(Records contained in a dataset)
※
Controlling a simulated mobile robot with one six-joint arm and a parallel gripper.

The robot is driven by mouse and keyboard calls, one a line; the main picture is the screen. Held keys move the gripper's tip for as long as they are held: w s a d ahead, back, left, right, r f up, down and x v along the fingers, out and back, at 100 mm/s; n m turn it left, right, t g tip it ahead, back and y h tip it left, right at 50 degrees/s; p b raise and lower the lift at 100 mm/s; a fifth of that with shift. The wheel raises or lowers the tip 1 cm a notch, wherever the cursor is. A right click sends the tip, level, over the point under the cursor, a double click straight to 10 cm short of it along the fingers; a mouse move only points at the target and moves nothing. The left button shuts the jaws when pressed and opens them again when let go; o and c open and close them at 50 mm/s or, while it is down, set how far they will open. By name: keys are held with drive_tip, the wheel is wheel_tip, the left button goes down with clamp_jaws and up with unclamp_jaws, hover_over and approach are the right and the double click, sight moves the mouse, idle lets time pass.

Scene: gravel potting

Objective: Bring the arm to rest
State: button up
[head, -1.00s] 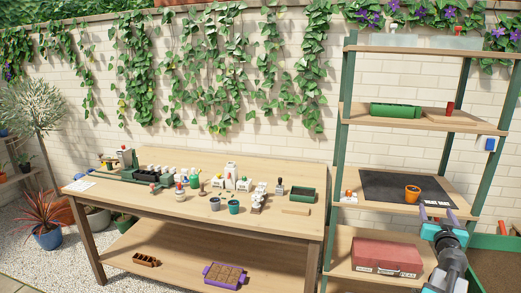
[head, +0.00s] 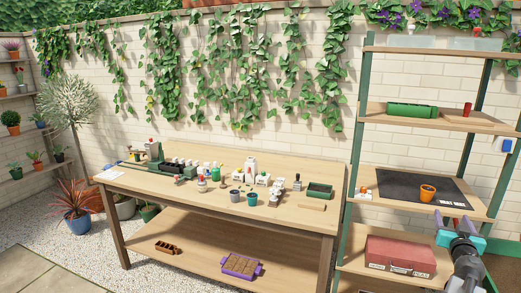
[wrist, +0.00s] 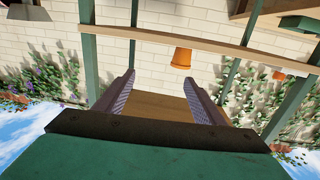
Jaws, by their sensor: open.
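My gripper (head: 455,224) is at the lower right of the head view, in front of the shelf rack and below the shelf with the black mat. In the wrist view my gripper (wrist: 160,98) has its two fingers wide apart with nothing between them. An orange pot (head: 427,193) stands upright on the black mat (head: 400,184), beyond and above my gripper and apart from it. The pot also shows upside down in the wrist view (wrist: 182,58), beyond the fingers.
A red case (head: 400,256) lies on the lower shelf, near my arm. The green rack posts (head: 468,130) stand close by. The wooden workbench (head: 290,225) at left holds several pots, bottles and trays. A purple tray (head: 258,272) lies on its lower shelf.

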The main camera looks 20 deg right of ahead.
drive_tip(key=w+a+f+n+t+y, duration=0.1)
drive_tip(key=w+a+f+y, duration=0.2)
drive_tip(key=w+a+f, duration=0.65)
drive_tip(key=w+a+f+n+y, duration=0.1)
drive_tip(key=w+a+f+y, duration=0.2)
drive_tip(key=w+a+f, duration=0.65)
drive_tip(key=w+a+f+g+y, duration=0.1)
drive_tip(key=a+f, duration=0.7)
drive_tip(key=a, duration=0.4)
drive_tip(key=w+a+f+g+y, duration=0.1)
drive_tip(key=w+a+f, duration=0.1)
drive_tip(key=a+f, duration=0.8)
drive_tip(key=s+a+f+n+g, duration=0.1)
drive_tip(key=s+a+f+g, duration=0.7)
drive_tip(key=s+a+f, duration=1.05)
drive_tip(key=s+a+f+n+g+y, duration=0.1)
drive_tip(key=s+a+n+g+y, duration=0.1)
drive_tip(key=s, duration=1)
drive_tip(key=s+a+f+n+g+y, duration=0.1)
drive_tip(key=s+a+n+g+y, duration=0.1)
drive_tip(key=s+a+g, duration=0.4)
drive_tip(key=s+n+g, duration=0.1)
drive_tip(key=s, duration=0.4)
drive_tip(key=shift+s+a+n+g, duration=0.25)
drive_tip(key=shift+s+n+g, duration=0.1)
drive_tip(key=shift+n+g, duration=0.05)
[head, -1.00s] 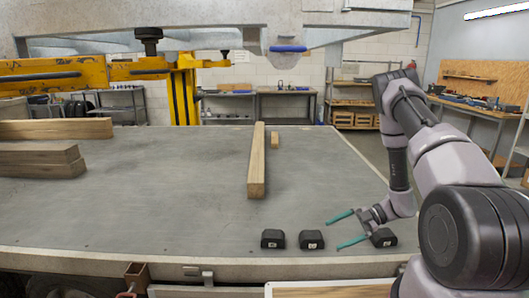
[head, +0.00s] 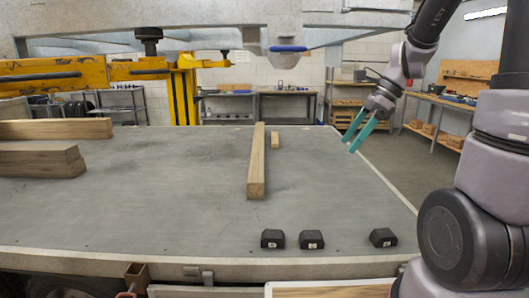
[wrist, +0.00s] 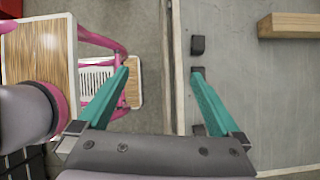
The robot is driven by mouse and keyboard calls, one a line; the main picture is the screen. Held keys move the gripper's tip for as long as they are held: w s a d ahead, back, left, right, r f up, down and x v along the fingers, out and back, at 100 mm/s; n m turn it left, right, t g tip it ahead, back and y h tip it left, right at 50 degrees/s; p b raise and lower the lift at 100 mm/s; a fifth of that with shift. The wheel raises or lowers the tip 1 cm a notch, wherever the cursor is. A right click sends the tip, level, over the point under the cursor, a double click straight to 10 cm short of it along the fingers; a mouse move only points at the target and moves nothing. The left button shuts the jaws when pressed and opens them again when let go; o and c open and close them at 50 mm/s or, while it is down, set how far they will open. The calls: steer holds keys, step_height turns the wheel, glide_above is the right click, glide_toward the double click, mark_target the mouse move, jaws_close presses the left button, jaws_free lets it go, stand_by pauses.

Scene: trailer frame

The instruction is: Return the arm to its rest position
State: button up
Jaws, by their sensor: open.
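My gripper (head: 349,146) is raised at the right of the head view, above the right edge of the grey table (head: 200,215). Its two teal fingers are spread apart and point down to the left. Nothing is between them. In the wrist view my gripper (wrist: 161,70) is also open and empty, with the table edge passing between the fingers. My arm rises along the right side of the head view.
Three black blocks, left (head: 272,239), middle (head: 311,239) and right (head: 383,237), sit near the table's front edge. A long wooden beam (head: 256,165) and a small wood piece (head: 275,140) lie mid-table. Stacked beams (head: 40,160) lie left. A yellow clamp frame (head: 185,90) stands behind.

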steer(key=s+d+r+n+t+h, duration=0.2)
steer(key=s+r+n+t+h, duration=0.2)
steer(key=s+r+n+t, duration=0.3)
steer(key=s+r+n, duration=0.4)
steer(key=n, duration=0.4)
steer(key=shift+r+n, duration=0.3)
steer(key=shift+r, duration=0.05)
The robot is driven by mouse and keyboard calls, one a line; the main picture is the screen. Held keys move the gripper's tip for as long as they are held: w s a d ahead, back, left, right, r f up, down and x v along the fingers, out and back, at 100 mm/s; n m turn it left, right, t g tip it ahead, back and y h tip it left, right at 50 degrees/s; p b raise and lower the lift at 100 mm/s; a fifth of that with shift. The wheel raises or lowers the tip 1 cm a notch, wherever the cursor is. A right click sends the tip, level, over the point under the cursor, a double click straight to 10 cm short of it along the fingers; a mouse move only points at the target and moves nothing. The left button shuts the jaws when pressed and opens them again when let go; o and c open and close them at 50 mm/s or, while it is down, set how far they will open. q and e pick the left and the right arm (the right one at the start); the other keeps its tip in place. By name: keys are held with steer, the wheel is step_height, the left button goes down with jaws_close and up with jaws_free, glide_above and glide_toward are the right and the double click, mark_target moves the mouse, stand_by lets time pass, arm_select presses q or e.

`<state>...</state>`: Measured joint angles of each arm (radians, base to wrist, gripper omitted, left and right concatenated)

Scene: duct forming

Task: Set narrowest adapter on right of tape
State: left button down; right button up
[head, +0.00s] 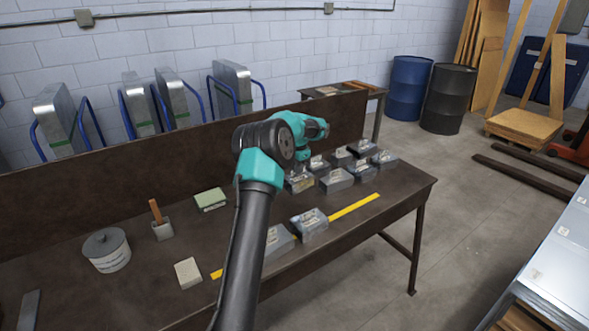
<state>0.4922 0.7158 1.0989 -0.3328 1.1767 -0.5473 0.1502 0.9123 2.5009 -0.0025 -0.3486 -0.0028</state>
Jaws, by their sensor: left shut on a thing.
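A yellow tape strip (354,207) runs slantwise along the front of the brown bench. One grey metal adapter (313,224) sits at the tape, and another (278,242) stands left of it, partly behind my left arm. Several similar labelled adapters, such as a front one (338,181) and the far right one (384,158), stand grouped behind the tape. My left gripper (299,171) points down at this group's left end, shut on the adapter there (300,184). The fingertips are mostly hidden, and I cannot tell whether that adapter is lifted. My right gripper is out of view.
A lidded can (107,251), a small cup with a wooden-handled tool (162,230), a green-topped block (210,199) and a pale block (188,273) occupy the bench's left half. A raised back board (150,181) lines its rear. The bench's front right corner is clear.

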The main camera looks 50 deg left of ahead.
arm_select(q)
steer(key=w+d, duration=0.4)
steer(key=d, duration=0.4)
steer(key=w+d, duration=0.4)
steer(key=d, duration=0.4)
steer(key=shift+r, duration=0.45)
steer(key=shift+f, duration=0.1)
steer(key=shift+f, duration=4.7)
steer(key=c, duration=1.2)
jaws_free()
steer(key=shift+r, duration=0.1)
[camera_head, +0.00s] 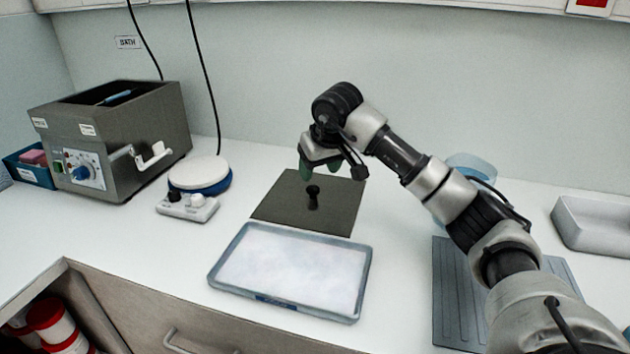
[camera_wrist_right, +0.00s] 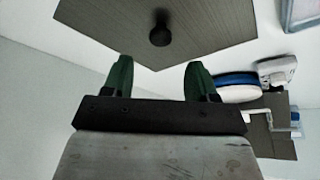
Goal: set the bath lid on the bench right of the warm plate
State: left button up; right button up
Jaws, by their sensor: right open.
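The bath lid (camera_head: 277,207) is a flat dark grey plate with a black knob (camera_head: 313,195). It lies on the bench to the right of the warm plate (camera_head: 200,172), which is a white disc with a blue rim. The steel bath (camera_head: 140,140) stands at the far left with its top open. My right gripper (camera_head: 320,170) is open and empty above the lid's back part, apart from the knob. In the right wrist view, the green fingers (camera_wrist_right: 158,68) are spread and the lid (camera_wrist_right: 215,25) with its knob lies beyond them. My left gripper is not in view.
A shallow tray with a white surface (camera_head: 290,268) lies just in front of the lid. A grey ribbed mat (camera_head: 450,300), a clear round dish (camera_head: 470,165) and a pale bin (camera_head: 595,225) are on the right. Cables hang at the back wall behind the warm plate.

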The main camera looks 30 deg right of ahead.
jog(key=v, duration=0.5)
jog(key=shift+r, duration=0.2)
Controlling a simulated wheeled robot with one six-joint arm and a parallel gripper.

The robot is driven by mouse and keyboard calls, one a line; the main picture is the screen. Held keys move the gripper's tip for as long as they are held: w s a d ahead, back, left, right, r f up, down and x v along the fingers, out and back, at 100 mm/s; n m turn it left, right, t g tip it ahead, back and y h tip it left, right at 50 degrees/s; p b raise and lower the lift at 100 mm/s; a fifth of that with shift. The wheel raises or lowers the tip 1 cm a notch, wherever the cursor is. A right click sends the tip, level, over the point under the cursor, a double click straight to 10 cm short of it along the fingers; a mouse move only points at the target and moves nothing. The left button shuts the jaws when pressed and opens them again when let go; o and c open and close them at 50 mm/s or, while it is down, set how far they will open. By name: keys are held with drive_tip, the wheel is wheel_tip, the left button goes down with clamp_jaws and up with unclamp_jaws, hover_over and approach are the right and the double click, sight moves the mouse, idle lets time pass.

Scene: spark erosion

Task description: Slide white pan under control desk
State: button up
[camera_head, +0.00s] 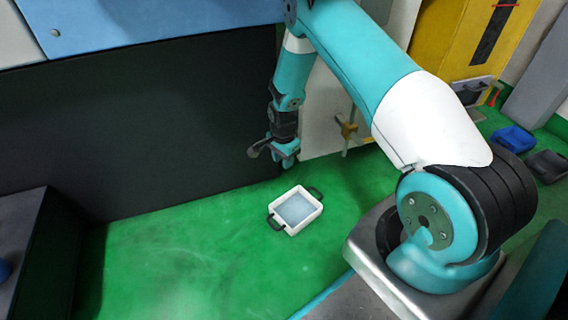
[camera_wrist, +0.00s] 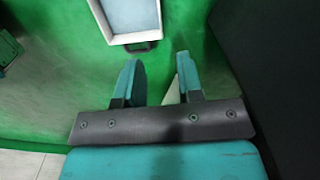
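The white pan (camera_head: 308,222) is a square tray with a bluish-grey inside and a black handle on two opposite sides. It lies flat on the green floor. My gripper (camera_head: 276,153) hangs near the pan, on its far side towards the dark front, apart from it. In the wrist view, my gripper (camera_wrist: 158,72) has its two teal fingers spread with no pan between them. There the pan's rim (camera_wrist: 135,37) and one black handle (camera_wrist: 141,47) show just beyond the fingertips. A large unit with a blue top (camera_head: 150,18) and a dark front stands behind; I cannot tell if it is the control desk.
A dark box (camera_head: 35,250) stands at the left. A light cabinet (camera_head: 325,115) with a brass-coloured knob is behind my arm. A yellow cabinet (camera_head: 455,40), a blue bin (camera_head: 513,138) and a dark bin (camera_head: 547,166) are at the right. Green floor left of the pan is clear.

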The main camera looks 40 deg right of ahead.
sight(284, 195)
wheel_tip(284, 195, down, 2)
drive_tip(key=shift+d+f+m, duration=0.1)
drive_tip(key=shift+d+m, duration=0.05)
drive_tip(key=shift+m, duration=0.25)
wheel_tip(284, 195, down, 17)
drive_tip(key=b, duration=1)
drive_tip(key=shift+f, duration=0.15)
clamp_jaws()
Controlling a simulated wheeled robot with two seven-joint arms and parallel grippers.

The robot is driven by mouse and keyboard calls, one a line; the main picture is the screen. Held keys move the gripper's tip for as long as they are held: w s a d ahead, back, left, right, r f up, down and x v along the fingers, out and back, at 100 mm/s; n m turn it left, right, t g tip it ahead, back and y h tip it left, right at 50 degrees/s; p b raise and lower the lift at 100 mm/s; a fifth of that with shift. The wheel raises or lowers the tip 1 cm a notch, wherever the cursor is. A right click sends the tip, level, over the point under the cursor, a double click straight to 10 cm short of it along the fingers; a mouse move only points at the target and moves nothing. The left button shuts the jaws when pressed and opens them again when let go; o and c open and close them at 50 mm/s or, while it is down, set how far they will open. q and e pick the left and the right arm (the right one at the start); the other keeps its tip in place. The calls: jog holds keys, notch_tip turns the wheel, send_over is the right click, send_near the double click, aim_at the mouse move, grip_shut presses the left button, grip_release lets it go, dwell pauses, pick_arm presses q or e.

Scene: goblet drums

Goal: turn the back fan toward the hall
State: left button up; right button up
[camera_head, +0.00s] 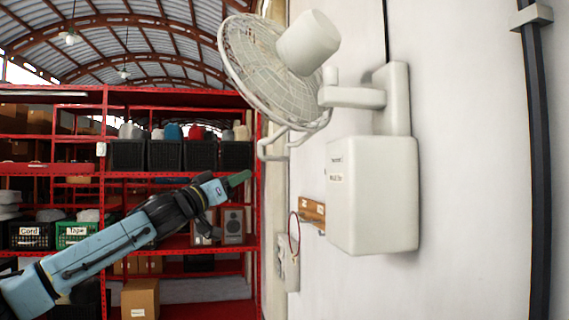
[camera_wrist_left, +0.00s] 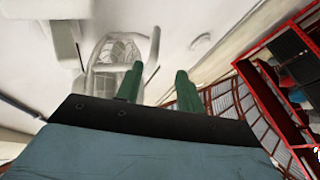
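The white wall fan (camera_head: 262,68) hangs at the top middle of the head view, its round wire cage turned to the left and its motor housing (camera_head: 308,42) to the right. An arm joins it to the wall bracket (camera_head: 396,95). A pale tubular loop (camera_head: 270,148) hangs below the cage. My left gripper (camera_head: 238,178) points up and right, below and left of this loop, and appears apart from it. The left wrist view shows the gripper's two green fingers (camera_wrist_left: 158,86) spread with nothing between them; the fan cage (camera_wrist_left: 112,50) lies beyond. My right gripper is out of view.
A white control box (camera_head: 372,195) sits on the wall below the bracket. Lower left of it, a red-rimmed hoop (camera_head: 294,234) hangs near a wooden wall rack (camera_head: 313,210). Red shelves (camera_head: 180,173) with crates and boxes stand behind my left arm. A dark pipe (camera_head: 537,150) runs down the right wall.

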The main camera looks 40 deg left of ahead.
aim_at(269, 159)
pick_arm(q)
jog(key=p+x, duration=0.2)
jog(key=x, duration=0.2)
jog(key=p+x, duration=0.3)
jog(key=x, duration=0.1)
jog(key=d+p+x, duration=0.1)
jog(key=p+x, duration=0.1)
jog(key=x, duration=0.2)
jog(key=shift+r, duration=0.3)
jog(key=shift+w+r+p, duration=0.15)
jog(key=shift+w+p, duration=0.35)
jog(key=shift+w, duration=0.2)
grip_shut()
※
◆ **Written task**:
Using the data above, transcribe the lines that run from the line with "The main camera looks 40 deg right of ahead." to the line with "Controlling a simulated wheeled robot with two", both ends kept, and output nothing else.

◆ **Exercise response**:
The main camera looks 40 deg right of ahead.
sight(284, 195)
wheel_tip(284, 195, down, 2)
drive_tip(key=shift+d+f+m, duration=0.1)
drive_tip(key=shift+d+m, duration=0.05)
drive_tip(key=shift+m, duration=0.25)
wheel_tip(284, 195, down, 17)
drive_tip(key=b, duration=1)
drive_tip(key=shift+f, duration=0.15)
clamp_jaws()
Controlling a simulated wheeled robot with two seven-joint arms and parallel grippers.

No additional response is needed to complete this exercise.